▶ _SHORT PROBLEM_: Show all lines from the data that include the word "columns".

▶ _INPUT DATA_:
'''

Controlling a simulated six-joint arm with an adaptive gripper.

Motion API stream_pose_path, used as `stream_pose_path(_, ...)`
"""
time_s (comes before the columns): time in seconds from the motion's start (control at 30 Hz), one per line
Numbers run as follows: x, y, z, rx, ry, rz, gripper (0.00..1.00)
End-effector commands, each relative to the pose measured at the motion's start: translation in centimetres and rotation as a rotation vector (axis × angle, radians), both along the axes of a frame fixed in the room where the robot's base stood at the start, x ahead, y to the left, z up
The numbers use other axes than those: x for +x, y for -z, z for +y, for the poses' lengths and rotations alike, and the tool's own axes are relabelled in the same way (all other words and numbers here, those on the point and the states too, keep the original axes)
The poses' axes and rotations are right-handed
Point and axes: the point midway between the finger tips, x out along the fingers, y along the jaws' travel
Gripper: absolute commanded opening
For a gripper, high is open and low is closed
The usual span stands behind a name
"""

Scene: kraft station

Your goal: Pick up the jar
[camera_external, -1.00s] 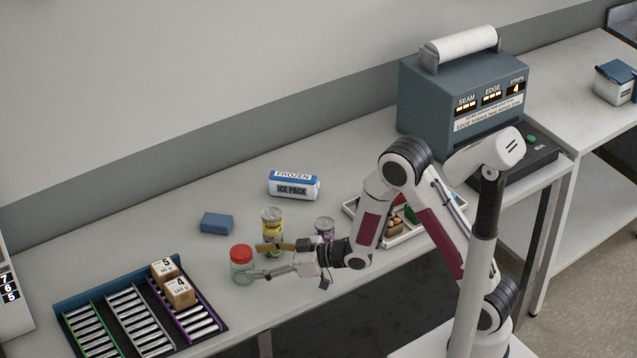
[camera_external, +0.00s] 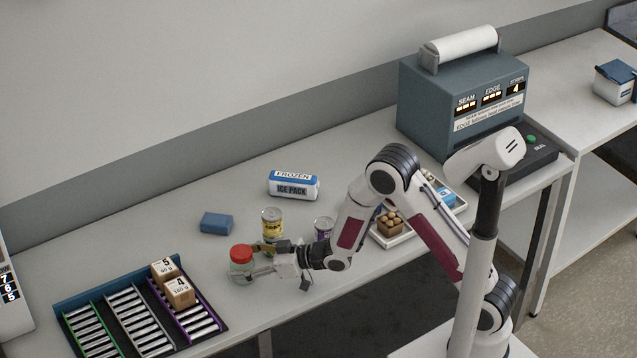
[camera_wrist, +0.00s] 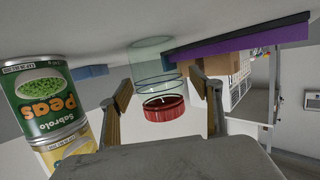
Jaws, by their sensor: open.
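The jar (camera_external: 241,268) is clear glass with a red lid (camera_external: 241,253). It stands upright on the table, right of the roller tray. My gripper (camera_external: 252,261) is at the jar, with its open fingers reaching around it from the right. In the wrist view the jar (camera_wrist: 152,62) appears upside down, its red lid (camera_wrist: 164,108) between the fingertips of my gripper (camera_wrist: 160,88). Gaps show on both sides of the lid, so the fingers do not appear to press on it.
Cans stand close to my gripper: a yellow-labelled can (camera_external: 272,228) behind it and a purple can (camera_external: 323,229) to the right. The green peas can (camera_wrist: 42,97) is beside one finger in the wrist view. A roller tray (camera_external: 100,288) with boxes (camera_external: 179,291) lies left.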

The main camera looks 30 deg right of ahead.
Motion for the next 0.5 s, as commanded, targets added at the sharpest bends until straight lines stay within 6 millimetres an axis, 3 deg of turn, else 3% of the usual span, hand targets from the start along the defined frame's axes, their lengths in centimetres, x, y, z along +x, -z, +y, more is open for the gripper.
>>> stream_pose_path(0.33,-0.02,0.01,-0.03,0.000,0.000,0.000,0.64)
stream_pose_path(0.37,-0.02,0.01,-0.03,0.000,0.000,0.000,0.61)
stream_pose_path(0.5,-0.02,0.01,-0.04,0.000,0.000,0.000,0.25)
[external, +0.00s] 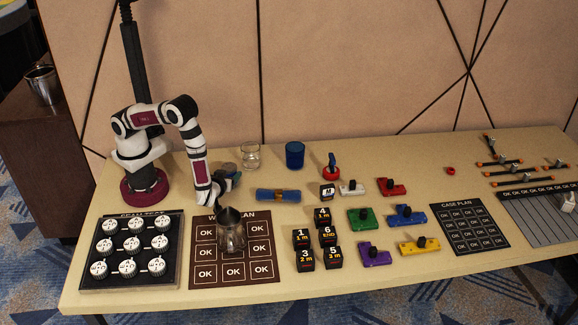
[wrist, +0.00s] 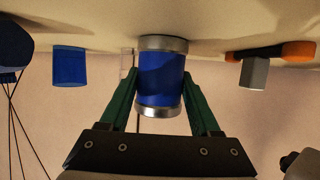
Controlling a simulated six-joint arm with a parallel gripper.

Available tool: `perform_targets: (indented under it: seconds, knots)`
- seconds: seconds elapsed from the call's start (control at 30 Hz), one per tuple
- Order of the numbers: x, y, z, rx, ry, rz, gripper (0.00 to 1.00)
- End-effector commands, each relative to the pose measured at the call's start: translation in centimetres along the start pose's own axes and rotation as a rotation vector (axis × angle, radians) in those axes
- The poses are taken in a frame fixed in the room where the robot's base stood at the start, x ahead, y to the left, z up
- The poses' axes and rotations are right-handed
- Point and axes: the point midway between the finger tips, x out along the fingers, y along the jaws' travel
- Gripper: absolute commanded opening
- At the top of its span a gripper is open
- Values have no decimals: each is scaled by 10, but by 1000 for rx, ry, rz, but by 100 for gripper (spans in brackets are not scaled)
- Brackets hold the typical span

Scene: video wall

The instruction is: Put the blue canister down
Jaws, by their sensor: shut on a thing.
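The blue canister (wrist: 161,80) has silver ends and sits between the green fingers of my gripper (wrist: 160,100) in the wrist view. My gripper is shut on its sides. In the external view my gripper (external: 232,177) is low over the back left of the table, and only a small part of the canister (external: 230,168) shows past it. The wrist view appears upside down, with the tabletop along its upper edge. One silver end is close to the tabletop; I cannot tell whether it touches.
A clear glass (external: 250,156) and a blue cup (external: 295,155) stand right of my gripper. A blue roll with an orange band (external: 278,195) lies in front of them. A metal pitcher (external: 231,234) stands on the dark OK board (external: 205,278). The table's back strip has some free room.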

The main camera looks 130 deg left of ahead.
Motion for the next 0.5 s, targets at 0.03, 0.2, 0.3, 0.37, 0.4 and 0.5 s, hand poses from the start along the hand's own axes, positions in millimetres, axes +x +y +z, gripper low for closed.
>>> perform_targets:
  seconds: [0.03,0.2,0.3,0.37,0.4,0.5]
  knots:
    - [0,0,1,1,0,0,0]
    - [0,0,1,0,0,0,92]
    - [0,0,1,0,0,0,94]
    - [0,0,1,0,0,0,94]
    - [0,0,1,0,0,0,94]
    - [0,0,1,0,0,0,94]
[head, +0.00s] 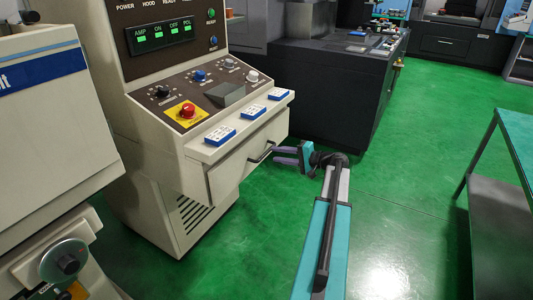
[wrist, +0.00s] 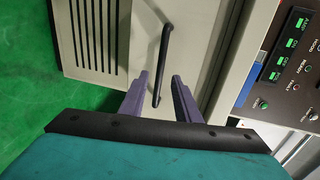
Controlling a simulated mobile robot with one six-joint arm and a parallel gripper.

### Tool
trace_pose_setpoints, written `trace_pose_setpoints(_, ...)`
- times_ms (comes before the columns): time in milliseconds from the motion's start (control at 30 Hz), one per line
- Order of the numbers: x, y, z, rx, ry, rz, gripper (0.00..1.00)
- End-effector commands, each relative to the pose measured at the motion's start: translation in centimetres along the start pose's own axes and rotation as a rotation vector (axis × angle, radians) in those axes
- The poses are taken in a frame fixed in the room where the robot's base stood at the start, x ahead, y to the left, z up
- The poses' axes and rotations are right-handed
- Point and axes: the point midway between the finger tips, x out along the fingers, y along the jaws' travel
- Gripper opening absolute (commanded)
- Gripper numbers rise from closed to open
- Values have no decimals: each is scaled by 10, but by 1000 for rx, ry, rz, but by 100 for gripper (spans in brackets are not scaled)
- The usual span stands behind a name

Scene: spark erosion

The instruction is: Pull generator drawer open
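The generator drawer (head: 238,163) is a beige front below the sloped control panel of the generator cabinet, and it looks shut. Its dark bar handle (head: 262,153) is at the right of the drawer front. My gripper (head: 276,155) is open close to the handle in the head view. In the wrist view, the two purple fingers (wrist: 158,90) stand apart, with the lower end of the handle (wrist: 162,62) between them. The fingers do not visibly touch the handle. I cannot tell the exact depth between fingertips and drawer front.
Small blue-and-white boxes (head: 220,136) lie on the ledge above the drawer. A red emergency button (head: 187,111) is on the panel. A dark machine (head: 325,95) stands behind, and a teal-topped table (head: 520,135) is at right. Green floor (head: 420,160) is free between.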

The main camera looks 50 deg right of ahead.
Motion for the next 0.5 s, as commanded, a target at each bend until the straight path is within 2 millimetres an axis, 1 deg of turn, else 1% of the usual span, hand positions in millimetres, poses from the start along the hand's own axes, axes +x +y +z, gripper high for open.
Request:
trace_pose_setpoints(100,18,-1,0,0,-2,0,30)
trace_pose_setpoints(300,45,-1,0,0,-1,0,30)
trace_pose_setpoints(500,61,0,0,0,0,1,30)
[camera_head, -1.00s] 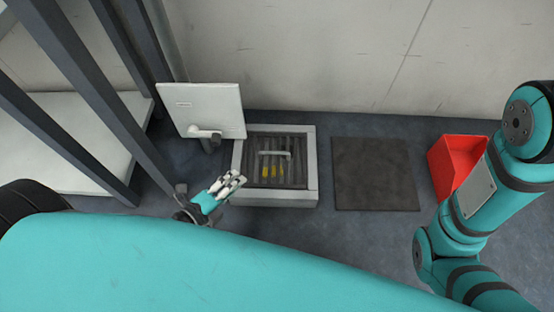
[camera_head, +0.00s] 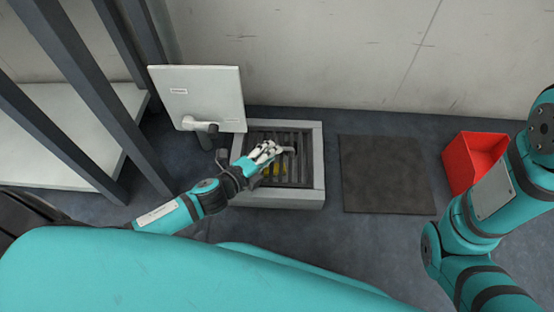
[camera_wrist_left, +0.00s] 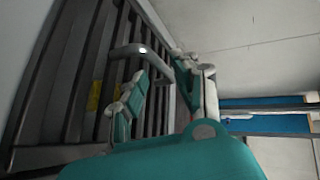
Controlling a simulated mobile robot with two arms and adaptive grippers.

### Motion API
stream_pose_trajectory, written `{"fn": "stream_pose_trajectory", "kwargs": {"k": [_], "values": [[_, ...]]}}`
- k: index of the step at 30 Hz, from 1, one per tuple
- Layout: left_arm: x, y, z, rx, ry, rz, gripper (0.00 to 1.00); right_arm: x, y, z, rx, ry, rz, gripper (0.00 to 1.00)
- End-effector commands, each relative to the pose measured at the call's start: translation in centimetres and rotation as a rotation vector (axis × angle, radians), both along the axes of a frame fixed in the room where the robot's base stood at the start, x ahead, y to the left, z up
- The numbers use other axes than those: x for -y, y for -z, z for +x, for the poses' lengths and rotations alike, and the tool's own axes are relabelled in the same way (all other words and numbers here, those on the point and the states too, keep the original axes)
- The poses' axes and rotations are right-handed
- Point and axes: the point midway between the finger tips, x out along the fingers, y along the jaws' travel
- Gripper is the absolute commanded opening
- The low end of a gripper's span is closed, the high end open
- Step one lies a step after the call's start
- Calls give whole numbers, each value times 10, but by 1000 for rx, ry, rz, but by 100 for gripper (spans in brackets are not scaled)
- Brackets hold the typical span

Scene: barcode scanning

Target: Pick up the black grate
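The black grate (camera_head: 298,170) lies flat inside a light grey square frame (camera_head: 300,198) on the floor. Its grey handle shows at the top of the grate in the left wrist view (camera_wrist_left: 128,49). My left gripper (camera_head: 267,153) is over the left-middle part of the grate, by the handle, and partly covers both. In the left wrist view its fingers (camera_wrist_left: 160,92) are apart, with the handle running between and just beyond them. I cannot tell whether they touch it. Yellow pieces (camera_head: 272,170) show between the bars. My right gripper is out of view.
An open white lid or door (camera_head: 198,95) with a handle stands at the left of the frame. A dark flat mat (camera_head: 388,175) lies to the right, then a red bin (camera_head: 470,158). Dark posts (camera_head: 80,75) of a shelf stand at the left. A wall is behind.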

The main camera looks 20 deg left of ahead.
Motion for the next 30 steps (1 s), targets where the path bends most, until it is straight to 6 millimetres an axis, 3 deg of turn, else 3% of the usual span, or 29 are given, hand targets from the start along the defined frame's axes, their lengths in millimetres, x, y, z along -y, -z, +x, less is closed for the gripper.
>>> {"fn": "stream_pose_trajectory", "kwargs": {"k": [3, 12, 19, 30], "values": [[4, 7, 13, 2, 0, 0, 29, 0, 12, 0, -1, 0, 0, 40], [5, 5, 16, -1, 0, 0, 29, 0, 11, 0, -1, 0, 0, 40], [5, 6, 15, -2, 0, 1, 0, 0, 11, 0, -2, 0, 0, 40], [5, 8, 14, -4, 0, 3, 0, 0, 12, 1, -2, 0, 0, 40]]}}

'''

▶ _TASK ANSWER_:
time_s (comes before the columns): time in seconds from the motion's start (control at 30 Hz), one per line
- times_ms (comes before the columns): time in milliseconds from the motion's start (control at 30 Hz), one per line

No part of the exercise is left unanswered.